Coming from a multi-racial family, the Petaling Jaya-born Atjap often had questions about belonging and fitting in. Despite this, the young man never truly explored his roots, preferring to submerge himself within the local reggae subculture instead.
“It was only when I came to The Netherlands to study about 15 years ago that I was suddenly triggered by a deeper interest in my own history and culture. And this interest really grew as I was here,” Atjap, 35, shared during a recent Zoom interview with FMT Lifestyle.
“So I created an album inspired by the subject, as a reminder of where I came from. And to frame it in a form that people could enjoy!”
And this album, “Riwayat” (Malay for “history”) was released in 2019 to critical acclaim.

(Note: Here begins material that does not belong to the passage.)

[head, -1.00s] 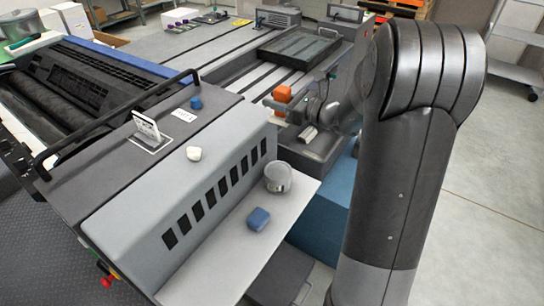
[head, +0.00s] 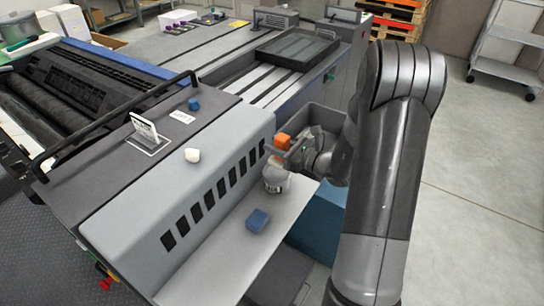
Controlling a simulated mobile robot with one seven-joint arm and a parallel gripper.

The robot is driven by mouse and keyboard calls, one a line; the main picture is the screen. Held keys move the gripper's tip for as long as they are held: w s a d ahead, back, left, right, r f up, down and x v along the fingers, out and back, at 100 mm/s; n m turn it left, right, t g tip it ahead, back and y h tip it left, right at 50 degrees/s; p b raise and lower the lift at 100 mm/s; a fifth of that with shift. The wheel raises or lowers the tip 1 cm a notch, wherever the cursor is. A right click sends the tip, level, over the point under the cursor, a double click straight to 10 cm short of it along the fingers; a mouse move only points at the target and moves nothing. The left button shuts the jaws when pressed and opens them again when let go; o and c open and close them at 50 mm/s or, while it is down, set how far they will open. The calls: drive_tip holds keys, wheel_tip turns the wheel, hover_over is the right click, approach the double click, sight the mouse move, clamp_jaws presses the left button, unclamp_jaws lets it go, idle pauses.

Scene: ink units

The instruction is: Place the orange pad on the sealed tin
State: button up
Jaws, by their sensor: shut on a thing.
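The orange pad (head: 282,141) is held at the tip of my gripper (head: 287,148), which is shut on it. The pad is above and slightly behind the sealed tin in the picture, and looks apart from it. The sealed tin (head: 274,181) is a grey cylinder standing upright on the light side shelf (head: 222,262), close to the grey vented housing. Its top is partly hidden by my gripper.
A blue pad (head: 257,221) lies on the shelf in front of the tin. On the machine top are a white lump (head: 192,155), a small blue block (head: 194,104) and a tilted white card (head: 144,127). A dark grey bin (head: 322,119) stands behind my gripper.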

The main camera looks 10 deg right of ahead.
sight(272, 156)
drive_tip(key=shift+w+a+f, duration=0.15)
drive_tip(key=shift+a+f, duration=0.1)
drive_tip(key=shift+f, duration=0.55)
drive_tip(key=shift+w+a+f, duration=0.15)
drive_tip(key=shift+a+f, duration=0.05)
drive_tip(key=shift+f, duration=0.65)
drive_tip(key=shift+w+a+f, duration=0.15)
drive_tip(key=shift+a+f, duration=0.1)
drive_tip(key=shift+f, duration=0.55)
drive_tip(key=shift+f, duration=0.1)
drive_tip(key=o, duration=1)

Only available in hard copy (sorry streamers), the album can be purchased off the band’s website: the CD also comes with a hardcover art book which explores and visualises the history of Malaysia through a mix of music, painting, and poetry.
Alternatively, if you’re in The Netherlands this week, head to the Cloud Gallery in Amsterdam, and check out “Riwayat”, which is playing there as part of the “Akar Arts” exhibition until Monday.
Also on display is “Membara Di Bawah Bayang” (“Rage Beneath the Shadow)”, three batik-inspired print artworks created by Atjap.
These artworks borrow from Riwayat’s first tracks, “Sedia”, which serves as a rallying cry to rise up and defend the country in the wake of a major threat.
“The artwork depicts the invasion of the Japanese army in the 1940s. I think that was one of the darkest memories in our history. And I hope this helps remind us that even when things seem at their worst, we can still get through and create a better future,” Atjap reflected.
Organised by the Cloud Amsterdam gallery space in collaboration with the Association of the Netherlands-Malaysia, “Akar Arts” showcases six emerging Dutch-based Malaysian artists: Salam, Marcos Kueh and Isabelle Nair-Lacheta, Elias Mohd, Jan Schilthuizen, and Riff Ariffin.
Each of the artists’ works is a unique interpretation of their Malaysian roots as they navigate personal experiences, universal themes, and societal issues.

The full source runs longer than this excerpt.